PlyDB CLI skill
The plydb CLI can be used to query across heterogenous data sources.
Dependencies
The plydb binary must be available on the system.
If it is not, installation instructions can be found here
Instructions
Configure data sources
First, the data sources to make available to PlyDB must be configured in a
config file as per the specification in references\config_schema.md.
Query with SQL
Once you have a data source config file, PlyDB can query across all of the configured data sources. Use fully qualified table names: catalog.schema.table.
plydb query \
--config path/to/config/file/config.json \
"SELECT * FROM customers.default.customers c
JOIN orders.default.orders o
ON c.id = o.customer_id"
Fetching semantic context of the data
To provide context to understand the domain and write correct SQL - PlyDB can
build and provide semantic context from database COMMENT metadata alongside
column types and foreign keys as structured YAML that follows the
Open Semantic Interchange (OSI)
specification.
plydb semantic-context --config path/to/config/file/config.json
Enriching auto-scanned context with overlays
When the database lacks comments or you need to add relationships and metrics
not captured from source metadata, use --semantic-context-overlay to supply
one or more OSI YAML files that are merged on top of the auto-scanned model:
plydb semantic-context \
--config path/to/config/file/config.json \
--semantic-context-overlay path/to/overlay.yaml
The flag is repeatable; overlays are applied in the order given:
plydb semantic-context \
--config path/to/config/file/config.json \
--semantic-context-overlay base_overlay.yaml \
--semantic-context-overlay team_overlay.yaml
Overlay files must be valid Open Semantic Interchange (OSI) YAML.

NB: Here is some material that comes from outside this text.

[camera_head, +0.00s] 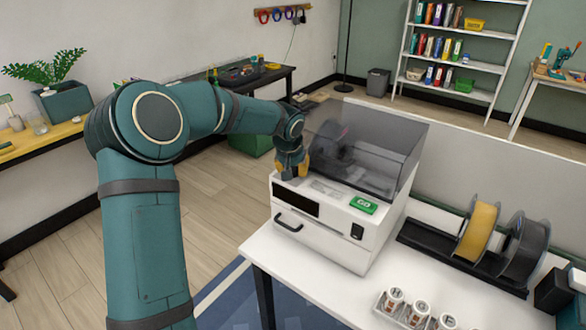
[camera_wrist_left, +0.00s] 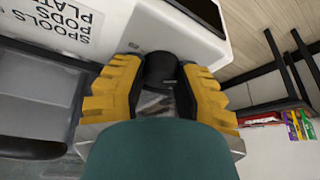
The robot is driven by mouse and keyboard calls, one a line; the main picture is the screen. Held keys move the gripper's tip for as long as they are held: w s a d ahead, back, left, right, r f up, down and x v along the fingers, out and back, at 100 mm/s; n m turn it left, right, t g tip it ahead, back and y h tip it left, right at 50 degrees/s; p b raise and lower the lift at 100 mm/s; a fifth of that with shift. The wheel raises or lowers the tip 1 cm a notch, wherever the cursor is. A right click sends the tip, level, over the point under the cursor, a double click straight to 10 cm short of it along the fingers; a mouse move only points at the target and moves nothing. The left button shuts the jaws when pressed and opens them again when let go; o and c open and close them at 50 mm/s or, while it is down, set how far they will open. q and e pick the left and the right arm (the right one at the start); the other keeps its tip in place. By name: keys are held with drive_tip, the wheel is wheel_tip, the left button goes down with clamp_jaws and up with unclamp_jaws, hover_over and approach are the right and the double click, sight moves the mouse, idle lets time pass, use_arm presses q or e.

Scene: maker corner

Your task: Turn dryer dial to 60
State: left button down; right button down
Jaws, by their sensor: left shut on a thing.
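The dryer (camera_head: 318,238) is a white box with a smoky clear lid, standing on a white table in the head view. My left gripper (camera_head: 292,172) reaches down onto the left part of its top, in front of the lid. In the left wrist view, the yellow fingers of my left gripper (camera_wrist_left: 160,90) are shut on the black round dial (camera_wrist_left: 160,68), one on each side. The dial's pointer and scale cannot be read. In the head view the gripper hides the dial. My right gripper is not in view.
A holder with a yellow spool (camera_head: 477,232) and a dark spool (camera_head: 525,250) stands to the right. Several white containers (camera_head: 394,298) stand at the table's front. The smoky lid (camera_head: 375,150) rises close behind my gripper.

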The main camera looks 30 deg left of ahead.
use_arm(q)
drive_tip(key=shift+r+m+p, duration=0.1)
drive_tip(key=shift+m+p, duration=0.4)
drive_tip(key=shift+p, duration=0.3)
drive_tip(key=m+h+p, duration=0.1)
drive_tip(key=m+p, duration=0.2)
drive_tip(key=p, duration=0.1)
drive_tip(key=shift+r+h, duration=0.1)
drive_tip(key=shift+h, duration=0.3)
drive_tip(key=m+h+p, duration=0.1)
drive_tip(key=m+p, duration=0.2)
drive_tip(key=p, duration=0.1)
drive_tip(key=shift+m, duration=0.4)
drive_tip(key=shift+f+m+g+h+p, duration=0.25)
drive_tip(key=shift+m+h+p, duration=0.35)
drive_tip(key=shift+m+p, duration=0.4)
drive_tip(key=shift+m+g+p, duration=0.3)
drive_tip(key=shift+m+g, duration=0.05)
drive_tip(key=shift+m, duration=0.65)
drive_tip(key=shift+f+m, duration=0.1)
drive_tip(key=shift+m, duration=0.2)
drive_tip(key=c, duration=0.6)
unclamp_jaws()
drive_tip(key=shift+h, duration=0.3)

Overlays can add descriptions to existing datasets and fields, define relationships between existing datasets, and add or update metrics. They cannot introduce new datasets or fields - only enrich what was already discovered by the auto-scanner.

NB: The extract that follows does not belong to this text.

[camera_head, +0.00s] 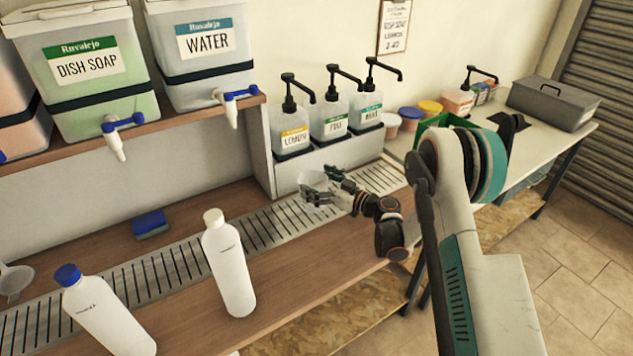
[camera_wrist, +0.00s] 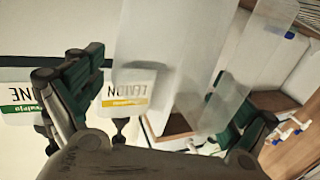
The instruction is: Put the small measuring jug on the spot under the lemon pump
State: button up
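The small measuring jug (camera_head: 314,184) is translucent and hard to make out in the head view. In the wrist view the jug (camera_wrist: 175,60) fills the middle as a clear, pale shape. My gripper (camera_head: 322,192) has its fingers on either side of the jug and holds it above the slotted drip grate. The lemon pump (camera_head: 290,130), with a yellow label and black head, stands on a ledge just behind. It shows upside down in the wrist view (camera_wrist: 126,90). The jug's base and the spot under the lemon nozzle are partly hidden.
The pine pump (camera_head: 331,121) and mint pump (camera_head: 367,110) stand right of the lemon one. A white bottle (camera_head: 229,265) and a blue-capped bottle (camera_head: 105,315) stand at the front left. A blue sponge (camera_head: 150,224) and a clear funnel (camera_head: 14,280) lie further left.

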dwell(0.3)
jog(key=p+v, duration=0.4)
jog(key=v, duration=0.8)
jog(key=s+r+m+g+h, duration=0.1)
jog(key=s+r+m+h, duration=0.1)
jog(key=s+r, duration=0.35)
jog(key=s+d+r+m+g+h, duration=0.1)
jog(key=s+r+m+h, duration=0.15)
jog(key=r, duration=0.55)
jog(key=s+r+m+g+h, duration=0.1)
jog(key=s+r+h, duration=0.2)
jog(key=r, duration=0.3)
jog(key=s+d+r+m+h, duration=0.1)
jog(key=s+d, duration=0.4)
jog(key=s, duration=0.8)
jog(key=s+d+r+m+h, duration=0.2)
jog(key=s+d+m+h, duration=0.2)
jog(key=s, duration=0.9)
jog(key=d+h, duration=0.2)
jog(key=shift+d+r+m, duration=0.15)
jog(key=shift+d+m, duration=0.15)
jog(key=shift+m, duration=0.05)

Good opportunities to create or edit an overlay file are when encountering a new dataset or after a session of data analysis with the user. These are great opportunities to distill your learnings about the data's semantics and record them into an overlay file for future sessions. Ask the user first.
Embedding overlays in the config file
Overlays can also be specified in the config file under
semantic_context.overlays instead of (or in addition to) the CLI flag:
{
"databases": { ... },
"semantic_context": {
"overlays": [
"path/to/base_overlay.yaml",
"path/to/team_overlay.yaml"
]
}
}
With overlays in the config, no extra flags are needed:
plydb semantic-context --config path/to/config.json
Config-file overlays are applied before any --semantic-context-overlay flags.